EXERCISE DIRECTIONS:
Write out the material again exactly, please, and omit the pictures.
....
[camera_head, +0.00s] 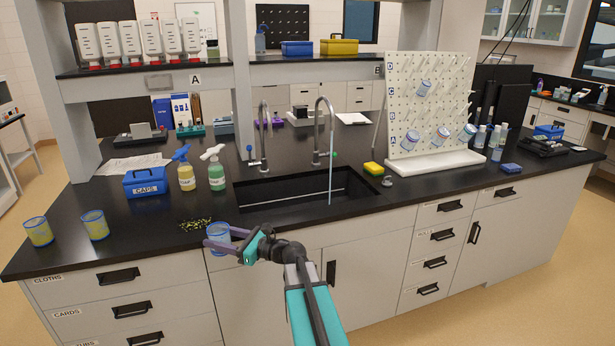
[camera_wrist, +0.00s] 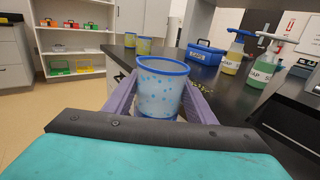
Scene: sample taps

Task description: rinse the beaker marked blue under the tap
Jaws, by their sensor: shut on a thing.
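My gripper (camera_head: 216,240) is shut on a clear beaker (camera_wrist: 160,88) with a blue rim, blue base band and blue dots. In the head view the beaker (camera_head: 219,231) is at the counter's front edge, left of the sink, and looks upright. Its inside is hidden in the wrist view. Two purple fingers flank it. The black sink (camera_head: 290,190) is set in the counter. The right tap (camera_head: 318,125) has a thin stream of water (camera_head: 330,175) falling into the sink. The left tap (camera_head: 262,135) shows no stream.
Two blue-rimmed beakers with yellow inside, one far left (camera_head: 38,232) and one beside it (camera_head: 95,224), stand on the counter. Yellow-green bits (camera_head: 197,224) lie behind my gripper. Soap bottles (camera_head: 216,175), a blue caps box (camera_head: 145,182), a sponge (camera_head: 373,168) and a pegboard rack (camera_head: 430,110) surround the sink.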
....
RESULT OF THE EXERCISE:
[camera_head, +0.00s] 
[camera_wrist, +0.00s] 
Scene: sample taps

Task description: rinse the beaker marked blue under the tap
Jaws, by their sensor: shut on a thing.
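My gripper (camera_head: 216,240) is shut on a clear beaker (camera_wrist: 160,88) with a blue rim, blue base band and blue dots. In the head view the beaker (camera_head: 219,231) is at the counter's front edge, left of the sink, and looks upright. Its inside is hidden in the wrist view. Two purple fingers flank it. The black sink (camera_head: 290,190) is set in the counter. The right tap (camera_head: 318,125) has a thin stream of water (camera_head: 330,175) falling into the sink. The left tap (camera_head: 262,135) shows no stream.
Two blue-rimmed beakers with yellow inside, one far left (camera_head: 38,232) and one beside it (camera_head: 95,224), stand on the counter. Yellow-green bits (camera_head: 197,224) lie behind my gripper. Soap bottles (camera_head: 216,175), a blue caps box (camera_head: 145,182), a sponge (camera_head: 373,168) and a pegboard rack (camera_head: 430,110) surround the sink.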

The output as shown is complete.